Identifying the obstacles, BHGE began focusing subsurface modeling efforts in the Middle East on deriving a sophisticated model of rock behavior for understanding reliable and efficient methods of modeling the development of a fracture system. Using data from seismic surveys, well logging and production from fractured wells, the company is working on a cohesive model to predict behavior and outcome of shale plays in the Middle East. “We are delivering results of our studies that were used to drill and frac wells to our clients in the Middle East and the results are very encouraging,” Freitag said.
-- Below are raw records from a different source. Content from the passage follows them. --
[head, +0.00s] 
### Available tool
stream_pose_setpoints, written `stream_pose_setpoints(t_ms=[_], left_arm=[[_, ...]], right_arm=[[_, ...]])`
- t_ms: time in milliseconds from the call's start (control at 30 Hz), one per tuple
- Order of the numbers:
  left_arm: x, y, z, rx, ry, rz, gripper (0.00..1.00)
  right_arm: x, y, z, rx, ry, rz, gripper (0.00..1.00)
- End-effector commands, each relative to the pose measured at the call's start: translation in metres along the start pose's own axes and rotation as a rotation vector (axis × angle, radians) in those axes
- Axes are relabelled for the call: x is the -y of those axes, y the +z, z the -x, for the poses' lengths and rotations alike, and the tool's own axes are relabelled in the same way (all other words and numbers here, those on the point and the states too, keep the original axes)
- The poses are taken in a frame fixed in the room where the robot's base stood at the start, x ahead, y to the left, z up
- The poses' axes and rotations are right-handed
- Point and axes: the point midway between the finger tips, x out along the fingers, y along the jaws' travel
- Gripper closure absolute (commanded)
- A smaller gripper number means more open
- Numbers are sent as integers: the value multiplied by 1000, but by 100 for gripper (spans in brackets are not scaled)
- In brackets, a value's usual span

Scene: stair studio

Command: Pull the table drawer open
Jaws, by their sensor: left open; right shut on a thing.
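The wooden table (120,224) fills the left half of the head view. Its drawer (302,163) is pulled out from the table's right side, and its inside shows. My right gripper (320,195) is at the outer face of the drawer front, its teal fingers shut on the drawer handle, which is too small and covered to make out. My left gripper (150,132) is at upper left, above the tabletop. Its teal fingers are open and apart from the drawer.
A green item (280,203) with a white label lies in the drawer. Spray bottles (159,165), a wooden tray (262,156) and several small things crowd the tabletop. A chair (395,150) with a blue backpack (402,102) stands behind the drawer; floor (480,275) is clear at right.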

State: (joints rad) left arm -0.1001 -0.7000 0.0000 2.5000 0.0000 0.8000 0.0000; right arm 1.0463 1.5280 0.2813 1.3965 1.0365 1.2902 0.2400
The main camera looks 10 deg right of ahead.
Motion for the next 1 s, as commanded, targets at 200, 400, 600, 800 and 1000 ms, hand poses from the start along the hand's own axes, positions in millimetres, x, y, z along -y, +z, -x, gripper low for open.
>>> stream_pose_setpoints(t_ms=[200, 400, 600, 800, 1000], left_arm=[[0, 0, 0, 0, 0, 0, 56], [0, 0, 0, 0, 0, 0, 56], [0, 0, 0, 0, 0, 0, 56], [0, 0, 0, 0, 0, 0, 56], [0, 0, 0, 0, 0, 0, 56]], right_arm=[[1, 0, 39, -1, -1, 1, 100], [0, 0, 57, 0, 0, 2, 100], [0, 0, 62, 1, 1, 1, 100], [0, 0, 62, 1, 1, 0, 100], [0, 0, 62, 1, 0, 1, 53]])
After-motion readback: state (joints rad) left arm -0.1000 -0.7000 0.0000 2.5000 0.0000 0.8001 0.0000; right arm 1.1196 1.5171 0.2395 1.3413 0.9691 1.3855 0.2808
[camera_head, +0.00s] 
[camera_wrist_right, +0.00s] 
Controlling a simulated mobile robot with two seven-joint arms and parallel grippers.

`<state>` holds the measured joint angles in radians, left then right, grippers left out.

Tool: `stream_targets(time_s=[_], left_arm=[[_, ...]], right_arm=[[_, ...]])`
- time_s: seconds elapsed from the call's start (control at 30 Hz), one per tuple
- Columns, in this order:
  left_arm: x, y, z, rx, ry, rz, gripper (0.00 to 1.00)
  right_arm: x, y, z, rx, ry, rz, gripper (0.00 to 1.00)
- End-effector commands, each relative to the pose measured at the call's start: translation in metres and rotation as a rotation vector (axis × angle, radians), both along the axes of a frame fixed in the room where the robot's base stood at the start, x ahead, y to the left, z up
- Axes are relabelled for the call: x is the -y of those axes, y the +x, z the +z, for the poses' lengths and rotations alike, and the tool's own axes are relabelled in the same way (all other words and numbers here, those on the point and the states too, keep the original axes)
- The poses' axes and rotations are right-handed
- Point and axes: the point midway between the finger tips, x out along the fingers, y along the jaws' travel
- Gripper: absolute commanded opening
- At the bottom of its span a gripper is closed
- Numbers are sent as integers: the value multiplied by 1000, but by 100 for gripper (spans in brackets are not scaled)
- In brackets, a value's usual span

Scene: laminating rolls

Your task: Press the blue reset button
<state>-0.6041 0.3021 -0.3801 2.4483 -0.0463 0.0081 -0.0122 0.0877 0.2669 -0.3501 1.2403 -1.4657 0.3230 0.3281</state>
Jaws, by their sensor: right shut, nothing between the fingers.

The shale industry in the Middle East is clearly evolving. The shale extraction technology is taking giant leaps forward and the rapid progress could eventually allow Middle Eastern countries to boost production from unconventional reserves significantly. With gas playing an increasingly major role, particularly in power generation, the development of unconventional gas reserves in the region could transform the hydrocarbon footprint of the Middle Eastern countries and increase the proportion of cleaner fuel in their energy mix.